魔手にかかり、何の罪も無いのに島送りにされ帰還後も陥穽に落ちる男。島送りを自分のせいと思い強請りに応じるが、空しく目の前で男の死を見る女、そして女は仕置屋を求める。

 ロケ地、佐平次の脅迫現場となる神社、今宮神社(境内、石橋)。印玄屋根落しの下谷正慶寺、今宮神社東門(門扉は閉まっている)。
*手下の駕籠かきは印玄がダブル落しで始末、佐平次の仕置は市松が実行、主水は死因を取り繕い事件とならぬよう計らう。

黒門町の岡っ引と言えば中村梅之助中村梅雀が演じた伝七親分が思い浮かぶ。今の上野の辺りである。黒門とは寛永寺の門を指しているが現存しない。

だが今回登場する黒門町の左平次(大木実)はとんでもないワル。駕篭屋 源造(鶴田忍)と駕篭屋 辰次(小林尚臣)を使って情報を集め、強請りたかりを働くのだ。仕立て職人の伊三郎(平泉成)は源造と辰次がお栄(松本留美)をかどわかそうとしているのを見かけて助けたのだが、そこに黒門町の左平次がやってきて揉み消しただけでなく、冤罪で島送りにされてしまった。当然、お栄は伊三郎を気にかけるのだが、この件で左平次はお栄を強請り、百両を取り、さらに源造と辰次は自分達の取り分が欲しいため五十両を要求。それが即座に左平次にバレるから余計な事をしたもんだ。最終的に伊三郎はお栄の目の前で左平次に殺されてしまった。

だが悪い事はできないねえ。お栄はおこうと知り合いだったため、彼女に相談。
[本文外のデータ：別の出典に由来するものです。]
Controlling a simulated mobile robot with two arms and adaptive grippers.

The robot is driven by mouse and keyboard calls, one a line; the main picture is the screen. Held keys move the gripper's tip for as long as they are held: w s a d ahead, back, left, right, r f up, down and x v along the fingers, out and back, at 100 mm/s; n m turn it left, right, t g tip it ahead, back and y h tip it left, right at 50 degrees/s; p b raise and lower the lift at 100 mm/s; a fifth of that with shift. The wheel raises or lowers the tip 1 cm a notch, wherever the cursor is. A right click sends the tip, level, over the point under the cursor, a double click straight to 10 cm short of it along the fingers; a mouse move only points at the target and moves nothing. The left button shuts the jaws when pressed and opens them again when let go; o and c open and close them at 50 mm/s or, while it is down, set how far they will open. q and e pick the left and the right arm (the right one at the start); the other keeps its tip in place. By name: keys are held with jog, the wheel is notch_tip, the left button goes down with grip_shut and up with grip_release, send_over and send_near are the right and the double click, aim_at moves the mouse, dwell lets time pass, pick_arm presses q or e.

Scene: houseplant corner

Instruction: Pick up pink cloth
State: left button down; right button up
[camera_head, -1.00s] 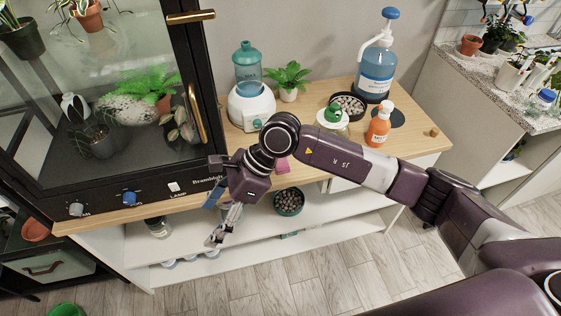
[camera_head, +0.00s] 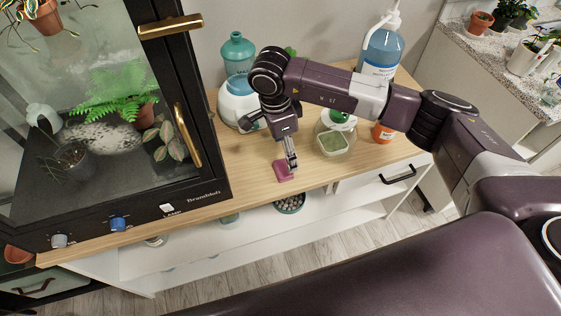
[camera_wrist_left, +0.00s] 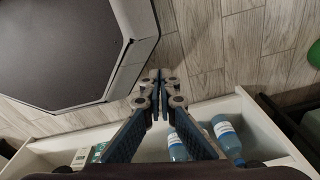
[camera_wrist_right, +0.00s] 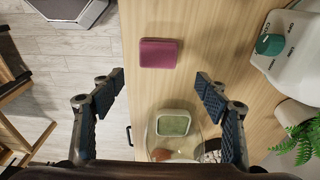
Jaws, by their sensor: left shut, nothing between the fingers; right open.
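The pink cloth (camera_head: 282,171) lies folded into a small block on the wooden counter (camera_head: 240,175), close to its front edge. My right gripper (camera_head: 291,163) hangs over the counter right at the cloth and partly covers it in the head view. In the right wrist view the cloth (camera_wrist_right: 159,53) lies ahead of the right gripper (camera_wrist_right: 159,80), whose fingers are spread wide with nothing between them. My left gripper (camera_wrist_left: 156,76) is shut and empty in the left wrist view, in front of a low shelf, and is outside the head view.
A clear jar with a green-topped lid (camera_head: 333,143) stands just right of the cloth. A teal-topped white appliance (camera_head: 238,90), a blue pump bottle (camera_head: 381,52) and an orange bottle (camera_head: 382,132) stand behind. A glass cabinet (camera_head: 100,120) fills the left.

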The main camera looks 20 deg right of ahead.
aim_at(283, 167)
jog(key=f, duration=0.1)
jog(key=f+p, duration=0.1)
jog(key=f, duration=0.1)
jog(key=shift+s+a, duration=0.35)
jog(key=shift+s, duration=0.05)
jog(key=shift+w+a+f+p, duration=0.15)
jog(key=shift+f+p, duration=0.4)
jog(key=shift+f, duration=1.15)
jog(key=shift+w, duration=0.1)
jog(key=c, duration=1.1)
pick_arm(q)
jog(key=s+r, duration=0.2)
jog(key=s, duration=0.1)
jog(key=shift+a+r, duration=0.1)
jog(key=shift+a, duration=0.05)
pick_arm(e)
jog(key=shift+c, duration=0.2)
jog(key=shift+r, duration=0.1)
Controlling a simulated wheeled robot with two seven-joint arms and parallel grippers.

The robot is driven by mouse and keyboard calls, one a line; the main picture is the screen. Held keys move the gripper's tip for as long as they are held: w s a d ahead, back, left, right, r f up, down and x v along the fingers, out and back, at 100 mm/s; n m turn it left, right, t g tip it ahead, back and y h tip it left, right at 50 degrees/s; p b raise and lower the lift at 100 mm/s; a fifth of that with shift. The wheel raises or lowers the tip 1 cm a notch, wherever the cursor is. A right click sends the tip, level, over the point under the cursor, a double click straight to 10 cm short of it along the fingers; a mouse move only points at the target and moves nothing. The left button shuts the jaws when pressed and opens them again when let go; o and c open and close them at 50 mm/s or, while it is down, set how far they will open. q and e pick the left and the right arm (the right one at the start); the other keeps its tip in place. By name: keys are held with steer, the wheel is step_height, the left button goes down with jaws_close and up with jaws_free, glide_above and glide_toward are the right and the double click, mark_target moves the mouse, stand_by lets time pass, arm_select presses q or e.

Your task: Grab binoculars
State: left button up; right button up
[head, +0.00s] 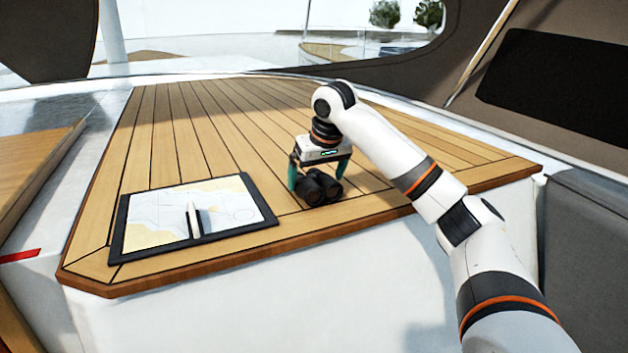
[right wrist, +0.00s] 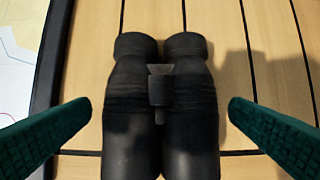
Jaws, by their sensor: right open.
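The black binoculars (head: 318,187) lie on the wooden deck table, right of the chart board. In the right wrist view the binoculars (right wrist: 160,110) fill the middle, their two barrels side by side. My right gripper (head: 318,182) is over them, pointing down. Its two green fingers are open, one on each side of the binoculars. In the right wrist view a gap shows between each fingertip and the barrels, so the gripper (right wrist: 160,112) does not touch them there. My left gripper is not in view.
A black-framed chart board (head: 160,220) with a pen-like item (head: 194,220) on it lies left of the binoculars. The slatted wooden table (head: 200,120) is clear behind them. Its front edge is close in front of the binoculars. A grey seat side (head: 585,230) stands at the right.

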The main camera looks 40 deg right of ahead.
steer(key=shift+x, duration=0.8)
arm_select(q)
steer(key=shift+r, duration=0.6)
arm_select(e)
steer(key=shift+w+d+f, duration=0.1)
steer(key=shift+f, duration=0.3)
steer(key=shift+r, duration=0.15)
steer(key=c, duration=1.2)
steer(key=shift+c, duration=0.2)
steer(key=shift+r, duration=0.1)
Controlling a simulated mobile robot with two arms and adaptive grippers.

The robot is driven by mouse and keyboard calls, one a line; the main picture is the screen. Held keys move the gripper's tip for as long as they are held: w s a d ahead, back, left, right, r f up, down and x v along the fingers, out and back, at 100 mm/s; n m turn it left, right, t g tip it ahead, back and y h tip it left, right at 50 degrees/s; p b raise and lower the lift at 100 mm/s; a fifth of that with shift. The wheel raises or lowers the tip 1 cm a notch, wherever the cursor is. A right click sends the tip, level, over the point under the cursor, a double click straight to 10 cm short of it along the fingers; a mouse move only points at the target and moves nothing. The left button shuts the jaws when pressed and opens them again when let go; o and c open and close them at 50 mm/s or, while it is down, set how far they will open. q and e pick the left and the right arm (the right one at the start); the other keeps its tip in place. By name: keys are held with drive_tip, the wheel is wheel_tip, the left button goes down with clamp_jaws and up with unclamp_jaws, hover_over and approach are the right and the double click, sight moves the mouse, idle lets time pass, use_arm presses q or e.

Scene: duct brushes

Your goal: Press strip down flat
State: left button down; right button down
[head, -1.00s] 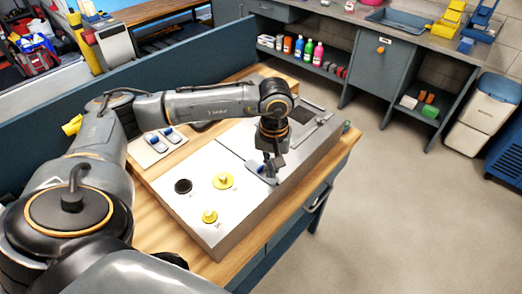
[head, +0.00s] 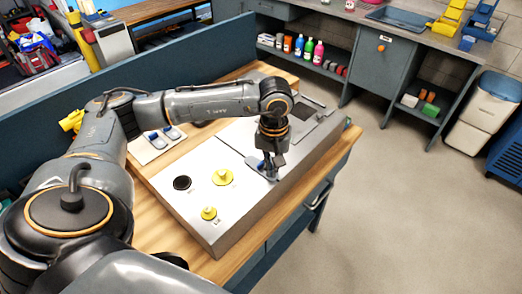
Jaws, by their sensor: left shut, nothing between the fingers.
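My left gripper (head: 269,172) is shut and points down at the top of the metal duct box (head: 190,216) on the wooden workbench. Its fingertips are at a small grey-blue strip piece (head: 256,166) near the box's right edge. The fingers hide part of that piece, so I cannot tell whether it lies fully flat. Two yellow round brush plugs (head: 223,177) and (head: 209,213) and a dark round hole (head: 182,183) are on the box top to the left. My right gripper is not in view.
A pale tray (head: 147,152) with small blue-tipped pieces lies on the wooden bench (head: 136,206) behind the box. A dark square opening (head: 305,117) is at the box's far end. Floor to the right is clear.

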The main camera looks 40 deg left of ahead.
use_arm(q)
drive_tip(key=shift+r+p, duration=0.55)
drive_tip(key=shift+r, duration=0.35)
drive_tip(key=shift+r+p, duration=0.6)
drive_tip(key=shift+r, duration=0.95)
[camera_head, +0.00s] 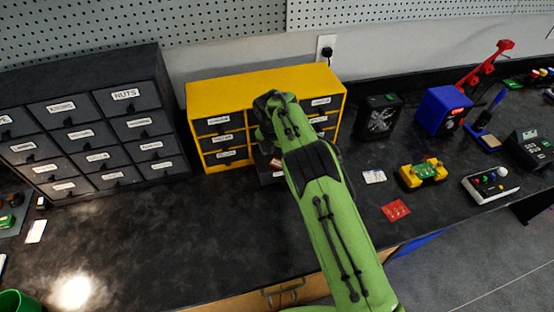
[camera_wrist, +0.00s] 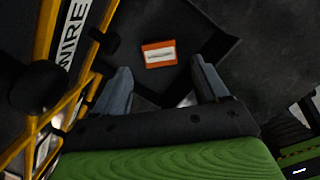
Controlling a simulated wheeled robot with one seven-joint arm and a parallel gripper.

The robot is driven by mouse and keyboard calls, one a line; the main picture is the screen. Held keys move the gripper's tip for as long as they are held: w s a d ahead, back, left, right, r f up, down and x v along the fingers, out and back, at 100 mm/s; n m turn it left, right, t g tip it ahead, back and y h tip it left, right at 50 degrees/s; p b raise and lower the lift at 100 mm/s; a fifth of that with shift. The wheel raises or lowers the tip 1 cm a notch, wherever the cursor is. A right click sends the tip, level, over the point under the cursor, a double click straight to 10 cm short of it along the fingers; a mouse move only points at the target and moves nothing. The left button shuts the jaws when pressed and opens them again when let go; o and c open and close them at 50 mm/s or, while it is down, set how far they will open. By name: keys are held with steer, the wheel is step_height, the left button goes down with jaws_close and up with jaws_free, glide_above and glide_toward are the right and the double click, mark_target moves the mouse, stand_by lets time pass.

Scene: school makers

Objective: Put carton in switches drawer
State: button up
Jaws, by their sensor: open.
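A small orange carton (camera_wrist: 158,60) with a white label lies in a dark open drawer (camera_wrist: 215,40) in the wrist view. My gripper (camera_wrist: 160,72) is open, its two grey fingers pointing toward the carton from either side, with nothing held between them. In the head view, my green arm reaches to the middle column of the yellow drawer cabinet (camera_head: 265,80); a bit of the orange and white carton (camera_head: 275,163) shows beside the arm, low at the cabinet's front. The arm hides most of the drawer. I cannot read a switches label.
A dark drawer cabinet (camera_head: 70,120) stands left of the yellow one. A black box (camera_head: 377,117), a blue device (camera_head: 440,110), a yellow controller (camera_head: 423,172) and red and white cards stand or lie to the right.

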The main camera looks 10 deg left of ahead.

最終的に仕置屋が出動するのである。

市松はやる気満々。鎖帷子を左平次が着込んでいると聞いて練習する始末。

駕籠屋の2人は印玄が屋根の上にあげて両手で

印玄「逝け!」

と背中を押して同時に屋根落とし。主水は医者の良庵(柳沢真一)と飲めない酒(この頃はまだそういう設定)を番屋の前の屋台で飲み、さりげなく監視。市松が左平次を見事やったのを見届けると良庵を番屋へ連れ込み、酔った状態で左平次を診断させ

良庵「心の蔵の発作」

と言わせて検死報告書まで書かせた。医者の言っている事だから間違いない。そして与力 村野様に報告した。つまり主水は事後処理に終始したので今回、主水の殺しはないのである。